When he walked back out, he received a standing ovation and waited for the audience to quiet down before he spoke. “I’m an American actor,” he said. “I work with my clothes on.” A few giggles, a bit of applause. No one was quite sure in this era when it had become fashionable for actresses to “go nude” in mainstream films where he was going with that. His comic timing was, as always, less than perfect. “I have to. Horses are rough on your legs and your elsewheres.” Ah. Laughter sprinkled throughout the house. He then opened the envelope and announced the winner, Conrad Hall, for Butch Cassidy and the Sundance Kid. Soon after he presented the golden statuette to Hall, the two left together, stage right. During a commercial break in the action, Wayne was escorted back to his seat.
Almost at the end of the four-hour-plus marathon, it was after eleven in New York, well beyond prime time, the Best Actor award was finally presented. The winner of the previous year’s Best Actress Oscar, Barbra Streisand, handed it out. Streisand, sparkling in pink, after smiling and flitting around the stage in a grand star sweep, read the names of the nominees. Only three were actually present, and each had a TV
camera trained on him. Jon Voight was standing in the wings, Richard Burton was in his seat looking supremely uninterested. Wayne, seated not far away from Burton, squeezed Pilar’s hand. Babs teased the audience by opening the envelope as slowly as possible, looking at the name, and then saying, “I’m not going to tell you!” A light rumble of impatience rippled through the audience before she belted out in show-stopping ballad mode “JOHN WAYNE IN ‘TRUE GRIT’!”
He bolted out of his seat, propelled as much by shock as glee.

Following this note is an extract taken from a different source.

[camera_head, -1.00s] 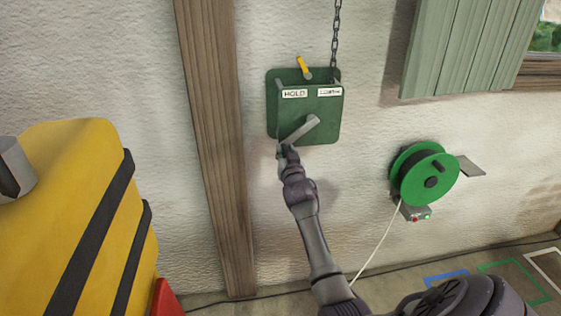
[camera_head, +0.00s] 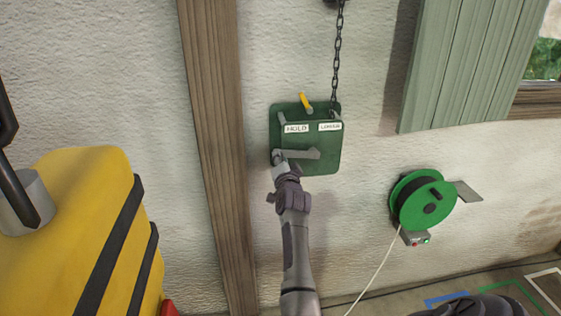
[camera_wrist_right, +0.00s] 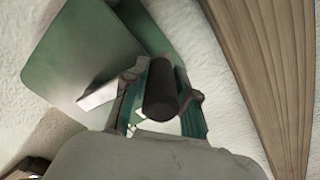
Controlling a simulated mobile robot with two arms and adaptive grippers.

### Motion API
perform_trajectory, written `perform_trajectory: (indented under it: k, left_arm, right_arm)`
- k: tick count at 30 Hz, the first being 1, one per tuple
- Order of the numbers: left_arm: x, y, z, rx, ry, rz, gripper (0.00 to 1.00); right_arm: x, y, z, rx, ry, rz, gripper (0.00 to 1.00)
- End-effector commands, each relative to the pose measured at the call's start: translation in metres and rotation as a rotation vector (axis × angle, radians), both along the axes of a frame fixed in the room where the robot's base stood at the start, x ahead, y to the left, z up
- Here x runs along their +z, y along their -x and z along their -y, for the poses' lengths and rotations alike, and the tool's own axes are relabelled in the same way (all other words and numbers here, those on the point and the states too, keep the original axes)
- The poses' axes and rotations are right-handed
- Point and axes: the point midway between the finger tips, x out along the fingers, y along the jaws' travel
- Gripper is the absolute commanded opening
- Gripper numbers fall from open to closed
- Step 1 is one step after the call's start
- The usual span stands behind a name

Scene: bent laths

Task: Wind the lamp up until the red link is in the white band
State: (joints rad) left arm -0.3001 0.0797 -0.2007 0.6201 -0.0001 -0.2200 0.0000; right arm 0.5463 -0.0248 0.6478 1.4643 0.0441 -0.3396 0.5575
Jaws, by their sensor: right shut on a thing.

He unbuttoned his jacket as he walked briskly to the stage, no sign of his famous, oft-parodied pigeon-toed small-step gait. Standing at the microphone, he looked a bit heavy, his unnaturally brown toupee sitting on his head like a muskrat, giving Wayne’s face an oddly unnatural box shape. He kissed Streisand lightly on the cheek without looking at her as she handed him his award, and then let out a breath-filled “Wow” filled with a lifetime of hopes, dreams, frustrations, and accomplishments. He lightly wiped a line of sweat from below his right eye with the knuckle of a bent forefinger and said, “If I’d known that, I would have put that patch on thirty-five years earlier.” He waited for the genuine laughter to die down, then continued. “Ladies and gentlemen, I’m no stranger to this podium. I’ve come up here and picked up these beautiful gold men before, but always for friends. One night I picked up two—one for Admiral John Ford and one for our beloved Gary Cooper. I was very clever and witty that night, the envy even of Bob Hope, but tonight I don’t feel very clever, very witty. I feel very grateful and very humble, and owe thanks to many many people. I want to thank the members of the Academy; to all you people who are watching on television, thank you for taking such a warm interest in our glorious industry. Good night.”